New version pf democracy being touted by the RSS-BJP regime in occupied Kashmir is the one marked by the brutal military siege since August 5, 2019, egregious violations of human rights in the occupied territory, and untold sufferings by the Kashmiri people.

Pakistan has, time and again, reminded the international community that Kashmir is not just a territorial dispute between India and Pakistan, it is mainly about what the people of Kashmir want.

Addressing a January 09 webinar on the 1949 UN resolution on Kashmir, Pakistan’s Ambassador at the United Nations Munir Akram urged the world body to ensure that the people of the occupied Jammu and Kashmir exercise their right to self-determination. According to the daily Dawn, Ambassador Akram highlighted the points on which there is general agreement. “We all agree on the legitimacy of the Kashmiri struggle. We all agree on the massive violations of human rights, which have taken place in Kashmir over the years and especially in the recent past,” he said.

“And we also all agree on the heroism and dedication of the Kashmiri people whose third generation is keeping the spirit of resistance alive”. According to Dar Yasin’s report for Associated Press, during the last week of 2020, Indian government forces killed Athar and two other young men during a controversial gunfight on the outskirts of the Indian-controlled Kashmir’s main city. Police did not call them anti-India militants but “hard-core associates of terrorists.” They later buried them at a graveyard in a remote mountainous tourist resort miles away from their ancestral villages.

Report indicated that Athar was the latest Kashmiri to be buried in a far-off graveyard after Indian authorities in a new controversial policy in 2020 started to consign blood-soaked bodies of scores of Kashmiri freedom fighters to unmarked graves, denying the mourning families a proper funeral and a burial. “On a recent chilly winter day in Indian-controlled Kashmir, Mushtaq Ahmed shovelled the earth, laboriously digging a grave for his teenage son”.

There was, however, no body to be lowered inside. Then he rose, straightening his back, and faced the crowd, enraged. “I want my son’s body,” he screamed. “I ask India to return my son’s dead body to me.” Police said government forces fatally shot Ahmed’s 16-year-old son, Athar Mushtaq, and two other young men when the men refused to surrender on the outskirts of Srinagar city on December30.

According to slain men’s families “they were not militants and were killed in cold blood. “It was a fake encounter,” a grieving Ahmed cried, as the crowd that gathered around him in the graveyard shouted slogans demanding justice.
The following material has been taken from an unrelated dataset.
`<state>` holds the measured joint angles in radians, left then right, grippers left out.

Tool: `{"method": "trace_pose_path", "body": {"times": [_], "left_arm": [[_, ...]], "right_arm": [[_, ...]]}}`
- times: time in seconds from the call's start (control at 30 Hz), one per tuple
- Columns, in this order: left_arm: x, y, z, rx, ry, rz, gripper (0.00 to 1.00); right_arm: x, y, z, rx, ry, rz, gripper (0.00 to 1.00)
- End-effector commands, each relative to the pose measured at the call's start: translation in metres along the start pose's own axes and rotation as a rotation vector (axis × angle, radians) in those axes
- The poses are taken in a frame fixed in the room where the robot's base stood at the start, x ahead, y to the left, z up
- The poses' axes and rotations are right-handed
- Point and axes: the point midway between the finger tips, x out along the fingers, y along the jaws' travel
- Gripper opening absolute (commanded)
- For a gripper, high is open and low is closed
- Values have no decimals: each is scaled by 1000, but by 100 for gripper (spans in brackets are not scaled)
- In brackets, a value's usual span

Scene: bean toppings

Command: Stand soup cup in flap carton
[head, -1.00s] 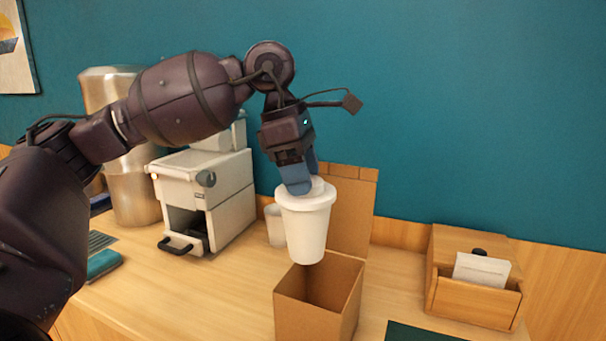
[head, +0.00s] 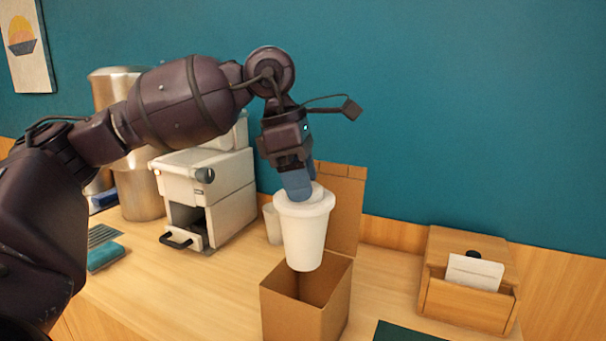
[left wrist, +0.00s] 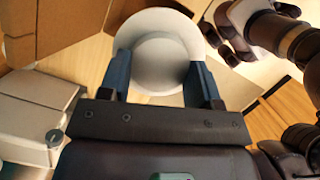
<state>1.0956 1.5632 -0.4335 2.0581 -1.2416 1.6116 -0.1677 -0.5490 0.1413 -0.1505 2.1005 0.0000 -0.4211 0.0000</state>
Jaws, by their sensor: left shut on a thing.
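A white lidded soup cup (head: 304,236) hangs upright from my left gripper (head: 298,190). The gripper is shut on its top, with its blue fingers at the lid. The cup also shows between the two fingers in the left wrist view (left wrist: 158,62). The brown flap carton (head: 290,312) stands open on the counter, its tall flap (head: 346,212) raised at the back. The cup's bottom appears at the carton's opening, in front of the back rim in the picture; its exact depth is hard to tell.
A white machine (head: 205,190) with a small drawer stands left of the carton, with a small white cup (head: 272,224) beside it. A wooden card box (head: 465,306) stands at the right. A dark green mat (head: 405,332) lies at the front edge of the picture. Counter between carton and box is clear.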

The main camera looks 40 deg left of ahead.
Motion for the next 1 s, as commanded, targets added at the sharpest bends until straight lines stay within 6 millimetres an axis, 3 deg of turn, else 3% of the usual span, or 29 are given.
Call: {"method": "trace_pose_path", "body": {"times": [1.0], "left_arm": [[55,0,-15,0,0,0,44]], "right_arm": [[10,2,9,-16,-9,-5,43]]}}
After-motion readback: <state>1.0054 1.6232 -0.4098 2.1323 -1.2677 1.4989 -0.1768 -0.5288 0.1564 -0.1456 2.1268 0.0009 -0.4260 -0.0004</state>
Authorities buried them at a remote graveyard 115 kilometres from their ancestral villages. “Not returning the bodies of the slain is a humiliation to humanity,” said Zareef Ahmed Zareef, a civil rights campaigner and prominent Kashmiri poet.

Kashmiris for years have accused Indian troops of targeting civilians and abuse of power with sweeping impunity.

Troops have been accused of staging gunfights and then saying the victims were militants to claim rewards and promotions.

Kashmiris’ fears and rage over such incidents have been exacerbated by the new policy of not identifying those killed or their associates and refusing to return their bodies to their families. According to police, 158 militants have been buried at isolated locations since April 2020.

Bereaved families of civilians killed by government forces have repeatedly demanded that Indian authorities allow final rituals and proper burials at ancestral villages under the Muslim faith.

The pleas have been repeatedly denied. Families sometimes discreetly visit the remote graveyards and mark the graves of their kin with stones and scribble their names with paintbrushes. In culture, faith, history and civilization, the people of Kashmir and the people of Pakistan are one and the same. It is Pakistan, which is the backbone of the Kashmiri struggle. Every Pakistani has a deep sense of commitment to the cause of Kashmir.